We must have a trading plan or system designed around the use of our technical tools. In my previous articles on Point & Figure charting (Part 2), I told you the need for identifying your entry, stop and even projected target for the trade before entering it. Supply and demand levels work the same in point and figure as they do in other styles of charts. Look for an area where trend reversed strongly. Your typical rally-base-drop or drop-base-rally would do just fine. You should look to buy or sell when you receive entry signals in those areas only.
One of the simplest filters is to make sure the trades we take meet the standard 3:1 reward to risk ratio we always follow in our classes. Since we know our entry, our stop and can use supply and demand or even the horizontal or vertical projections for our targets, there is no reason why you cannot take only the trades that offer the greatest potential for success and the lowest risk in relation to it.
The overall trend of price is something we look at to determine whether we should be a buyer or a seller of a stock. Why should it be any different with P&F charts? The difference in drawing the trend lines is that they are traditionally only drawn at 45 degree angles from a low or from a top. You would not connect multiple lows for an uptrend or multiple tops for a downtrend as you would with candles.

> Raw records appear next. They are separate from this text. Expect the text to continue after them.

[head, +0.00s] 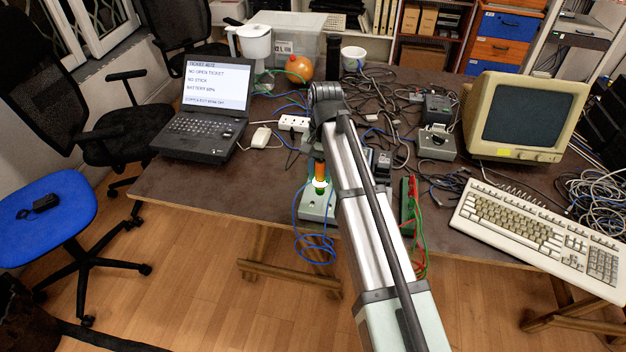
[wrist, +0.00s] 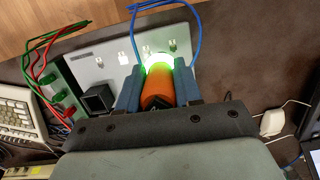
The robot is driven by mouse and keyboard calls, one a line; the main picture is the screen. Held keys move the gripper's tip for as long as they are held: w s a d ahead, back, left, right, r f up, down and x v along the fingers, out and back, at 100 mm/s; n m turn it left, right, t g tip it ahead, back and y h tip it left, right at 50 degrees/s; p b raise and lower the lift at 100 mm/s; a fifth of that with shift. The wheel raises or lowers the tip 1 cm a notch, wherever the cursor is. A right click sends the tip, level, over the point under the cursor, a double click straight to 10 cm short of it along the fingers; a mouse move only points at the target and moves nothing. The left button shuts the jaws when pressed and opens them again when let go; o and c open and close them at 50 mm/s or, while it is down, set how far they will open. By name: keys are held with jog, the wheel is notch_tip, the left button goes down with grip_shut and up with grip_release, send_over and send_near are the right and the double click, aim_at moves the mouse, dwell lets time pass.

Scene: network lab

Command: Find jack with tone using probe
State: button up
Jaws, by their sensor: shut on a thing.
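My gripper (wrist: 158,92) is shut on an orange probe (wrist: 157,90), with a blue-grey finger on each side. The probe's tip glows green-white in the wrist view and lies over the pale jack plate (wrist: 100,65). Several small jacks (wrist: 171,44) show in a row on the plate. A blue cable (wrist: 196,30) runs near the tip. I cannot tell whether the tip touches a jack. In the head view the probe (head: 320,172) stands roughly upright over the plate (head: 312,208), left of my arm, with a green glow near its lower end.
A green board (head: 407,205) with red and green wires lies right of my arm. The front left tabletop is clear.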

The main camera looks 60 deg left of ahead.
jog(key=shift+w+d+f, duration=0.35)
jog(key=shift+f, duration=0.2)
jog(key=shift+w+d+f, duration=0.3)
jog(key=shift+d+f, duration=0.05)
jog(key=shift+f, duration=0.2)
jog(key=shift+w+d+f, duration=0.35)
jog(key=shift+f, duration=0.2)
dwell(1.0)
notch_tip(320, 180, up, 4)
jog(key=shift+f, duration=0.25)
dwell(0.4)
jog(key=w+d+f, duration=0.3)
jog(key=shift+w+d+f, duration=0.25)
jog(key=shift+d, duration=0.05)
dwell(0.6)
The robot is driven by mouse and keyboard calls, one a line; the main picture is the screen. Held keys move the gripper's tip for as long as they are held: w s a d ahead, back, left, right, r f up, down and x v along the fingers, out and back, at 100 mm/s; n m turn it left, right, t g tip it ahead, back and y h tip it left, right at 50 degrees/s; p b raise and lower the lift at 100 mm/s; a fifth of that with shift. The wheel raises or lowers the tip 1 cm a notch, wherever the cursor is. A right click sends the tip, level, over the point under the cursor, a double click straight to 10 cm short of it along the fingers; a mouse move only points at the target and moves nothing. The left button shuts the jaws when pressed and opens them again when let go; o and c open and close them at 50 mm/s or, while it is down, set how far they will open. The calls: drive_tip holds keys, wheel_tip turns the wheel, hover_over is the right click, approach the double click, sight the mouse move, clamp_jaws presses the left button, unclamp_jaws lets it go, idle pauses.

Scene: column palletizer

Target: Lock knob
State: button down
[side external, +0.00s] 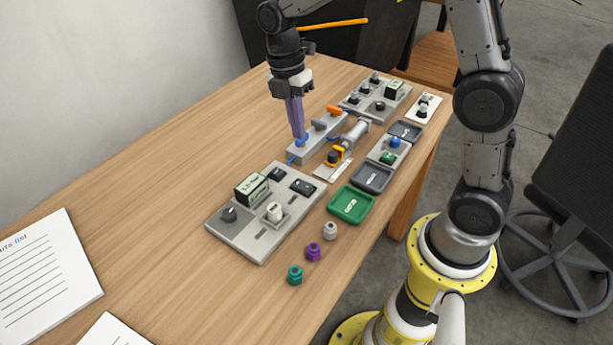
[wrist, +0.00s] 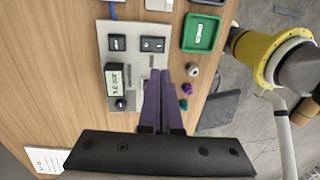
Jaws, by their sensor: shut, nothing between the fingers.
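My gripper (side external: 299,136) points down with its purple fingers together and nothing between them. In the side view its tips are at the left end of a grey valve block (side external: 326,138), by a blue part; I cannot tell whether they touch. The block also carries a dark lever and an orange lever (side external: 335,109). The near grey panel (side external: 244,239) has a dark knob (side external: 229,214), a display box (side external: 251,190), a white knob (side external: 274,212) and two dark switches. Which knob is the lock knob is unclear. In the wrist view the fingers (wrist: 160,73) cover part of this panel (wrist: 131,58).
A silver cylinder (side external: 355,134) and an orange clamp (side external: 336,155) stand beside the block. A green tray (side external: 352,204) and grey trays lie to the right. Loose white, purple (side external: 313,252) and teal (side external: 295,275) caps lie in front.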

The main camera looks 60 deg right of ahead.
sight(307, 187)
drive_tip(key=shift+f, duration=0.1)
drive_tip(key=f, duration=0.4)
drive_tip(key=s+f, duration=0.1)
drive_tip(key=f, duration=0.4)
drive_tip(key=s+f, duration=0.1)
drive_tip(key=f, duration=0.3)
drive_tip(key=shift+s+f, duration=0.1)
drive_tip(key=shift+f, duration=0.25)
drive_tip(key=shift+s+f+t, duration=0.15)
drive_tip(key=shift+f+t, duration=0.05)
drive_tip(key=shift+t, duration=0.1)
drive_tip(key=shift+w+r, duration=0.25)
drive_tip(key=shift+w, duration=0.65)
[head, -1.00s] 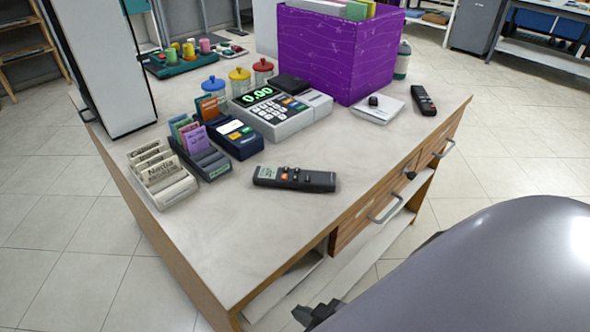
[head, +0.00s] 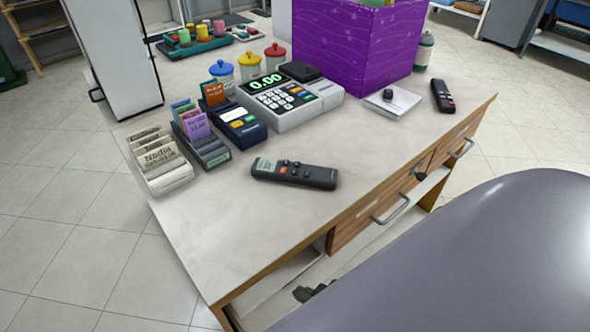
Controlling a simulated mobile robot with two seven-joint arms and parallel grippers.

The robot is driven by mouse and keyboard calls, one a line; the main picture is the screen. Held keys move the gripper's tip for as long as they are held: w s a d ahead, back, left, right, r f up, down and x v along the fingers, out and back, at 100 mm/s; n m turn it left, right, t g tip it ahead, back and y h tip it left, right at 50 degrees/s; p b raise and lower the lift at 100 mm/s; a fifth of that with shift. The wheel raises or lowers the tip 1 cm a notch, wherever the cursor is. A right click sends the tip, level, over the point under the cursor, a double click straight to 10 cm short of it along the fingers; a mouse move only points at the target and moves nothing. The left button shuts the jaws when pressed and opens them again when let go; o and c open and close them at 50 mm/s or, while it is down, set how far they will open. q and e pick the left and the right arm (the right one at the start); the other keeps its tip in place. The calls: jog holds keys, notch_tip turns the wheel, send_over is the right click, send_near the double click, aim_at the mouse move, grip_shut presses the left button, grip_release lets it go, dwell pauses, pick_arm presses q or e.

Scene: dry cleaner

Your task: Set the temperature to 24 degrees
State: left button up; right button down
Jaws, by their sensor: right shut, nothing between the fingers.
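A dark remote control (head: 294,174) lies flat on the counter (head: 235,225) near its front. It has a small pale display at its left end, an orange button and several dark buttons; the display's reading is too small to tell. A second dark remote (head: 443,96) with a red button lies near the counter's right edge. My right gripper (head: 314,291) shows only as a small dark part below the counter's front edge, mostly hidden by my grey arm. It is shut and empty, apart from both remotes. My left gripper is out of view.
A cash register (head: 290,98), card terminal (head: 237,122) and card holders (head: 203,143) stand left of and behind the near remote. A purple box (head: 365,50) stands at the back. Drawers with protruding handles (head: 391,208) line the counter's front. The counter's near corner is clear.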

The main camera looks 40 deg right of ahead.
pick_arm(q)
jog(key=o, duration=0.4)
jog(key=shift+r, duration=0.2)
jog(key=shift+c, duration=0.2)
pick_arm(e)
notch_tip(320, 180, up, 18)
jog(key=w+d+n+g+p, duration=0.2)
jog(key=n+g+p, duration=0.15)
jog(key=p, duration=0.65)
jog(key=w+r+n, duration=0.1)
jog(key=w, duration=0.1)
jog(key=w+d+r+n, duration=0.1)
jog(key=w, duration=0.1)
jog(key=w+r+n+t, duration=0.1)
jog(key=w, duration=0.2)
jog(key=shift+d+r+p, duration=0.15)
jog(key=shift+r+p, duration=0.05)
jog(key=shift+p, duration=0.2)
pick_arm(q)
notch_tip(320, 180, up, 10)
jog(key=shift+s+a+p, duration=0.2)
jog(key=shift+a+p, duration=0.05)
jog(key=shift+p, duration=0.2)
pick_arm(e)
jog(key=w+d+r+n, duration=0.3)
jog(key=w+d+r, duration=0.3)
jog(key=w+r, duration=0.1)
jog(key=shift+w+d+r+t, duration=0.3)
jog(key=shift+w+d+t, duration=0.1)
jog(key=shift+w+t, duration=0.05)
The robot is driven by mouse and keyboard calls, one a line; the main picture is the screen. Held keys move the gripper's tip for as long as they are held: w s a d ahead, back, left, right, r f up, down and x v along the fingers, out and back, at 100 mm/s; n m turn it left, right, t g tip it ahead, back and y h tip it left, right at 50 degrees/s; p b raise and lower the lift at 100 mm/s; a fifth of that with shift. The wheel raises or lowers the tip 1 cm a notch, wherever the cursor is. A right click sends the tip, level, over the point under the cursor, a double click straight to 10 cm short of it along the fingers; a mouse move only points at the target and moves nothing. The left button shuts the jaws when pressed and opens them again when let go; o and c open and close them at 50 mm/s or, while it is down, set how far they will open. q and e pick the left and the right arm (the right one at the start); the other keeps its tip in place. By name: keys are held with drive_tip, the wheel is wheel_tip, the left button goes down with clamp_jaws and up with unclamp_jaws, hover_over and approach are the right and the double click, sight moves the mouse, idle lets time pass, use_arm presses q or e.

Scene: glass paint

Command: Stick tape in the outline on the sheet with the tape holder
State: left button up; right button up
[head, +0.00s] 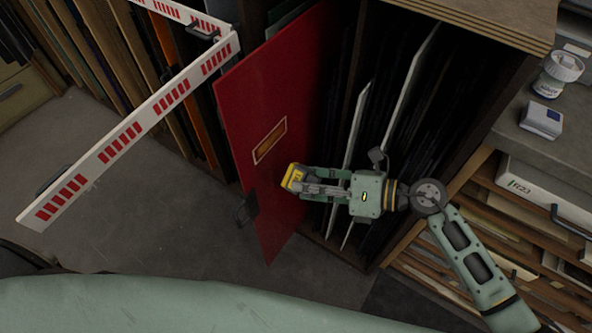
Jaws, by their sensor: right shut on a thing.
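A red sheet (265,95) stands upright and tilted at the front of a rack, partly pulled out of it. An orange-bordered rectangular outline (270,141) is on its face. My right gripper (298,181) is shut on a yellow tape holder (293,177) just below and to the right of the outline. The holder overlaps the sheet in the picture; I cannot tell whether it touches. The holder's far side is hidden. My left gripper is not in view.
A white bar with red marks (125,135) extends across the left. A dark clamp or handle (245,209) sits at the sheet's lower left edge. Panels fill the rack (480,20) behind. A counter at right holds a white jar (556,75) and a small box (541,119). Grey floor is clear at left.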

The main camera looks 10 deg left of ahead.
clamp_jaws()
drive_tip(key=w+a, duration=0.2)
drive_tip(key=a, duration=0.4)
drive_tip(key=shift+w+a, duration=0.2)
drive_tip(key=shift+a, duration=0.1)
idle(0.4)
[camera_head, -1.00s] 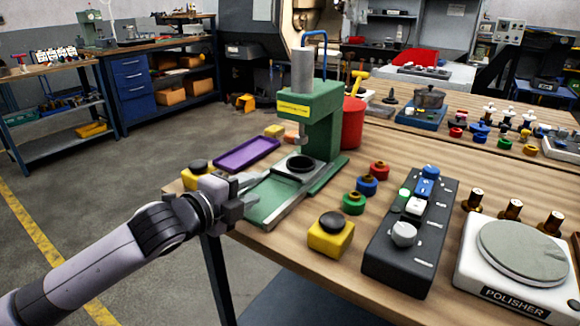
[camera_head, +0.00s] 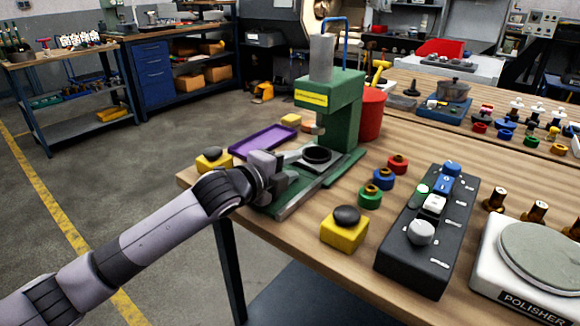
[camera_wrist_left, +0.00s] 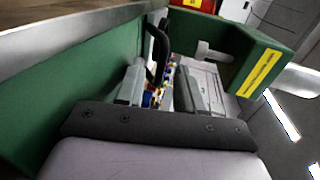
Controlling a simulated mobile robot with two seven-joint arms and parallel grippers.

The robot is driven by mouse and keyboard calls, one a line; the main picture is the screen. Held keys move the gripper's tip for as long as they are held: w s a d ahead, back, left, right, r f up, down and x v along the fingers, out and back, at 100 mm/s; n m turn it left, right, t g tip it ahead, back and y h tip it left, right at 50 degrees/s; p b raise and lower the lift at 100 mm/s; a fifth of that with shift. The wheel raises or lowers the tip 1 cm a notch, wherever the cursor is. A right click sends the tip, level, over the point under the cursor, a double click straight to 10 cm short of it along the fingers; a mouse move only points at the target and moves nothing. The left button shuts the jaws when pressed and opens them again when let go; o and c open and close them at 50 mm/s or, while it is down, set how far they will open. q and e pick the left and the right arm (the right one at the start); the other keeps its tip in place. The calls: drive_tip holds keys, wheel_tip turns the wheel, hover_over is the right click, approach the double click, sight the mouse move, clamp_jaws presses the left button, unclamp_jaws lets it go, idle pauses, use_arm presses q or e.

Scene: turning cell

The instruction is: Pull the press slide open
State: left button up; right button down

We can also limit our risk in trading by only trading with the trend. If you are above an uptrend from a low, you would only look to enter trades when you receive a buy signal. Use the selling signals to exit those longs only. You would not take a sell signal as an invitation to enter a short as it is counter trend and has a lower probability of working. The short positions should only be entered when you have a sell signal when you are trading below a trend line drawn from a high. You would use a buy signal to exit those shorts but not to enter longs.
Breaking a previous column of X’s is a simple signal. So is breaking a previous column of O’s. I showed you some patterns that can be used as more advanced entry signals. There are many others. Some technicians will only enter trades on a complex signal and then exit upon receiving a simple signal. This will also serve to filter out a lot of unnecessary trades.
There are a lot of choices to screen out trades that are marginal. We want to trade smarter, not more. No matter what system you create, be sure that it manages your risk properly and offers you the opportunity to identify and take high probability, low risk trades. There are plenty of them in the markets waiting for you.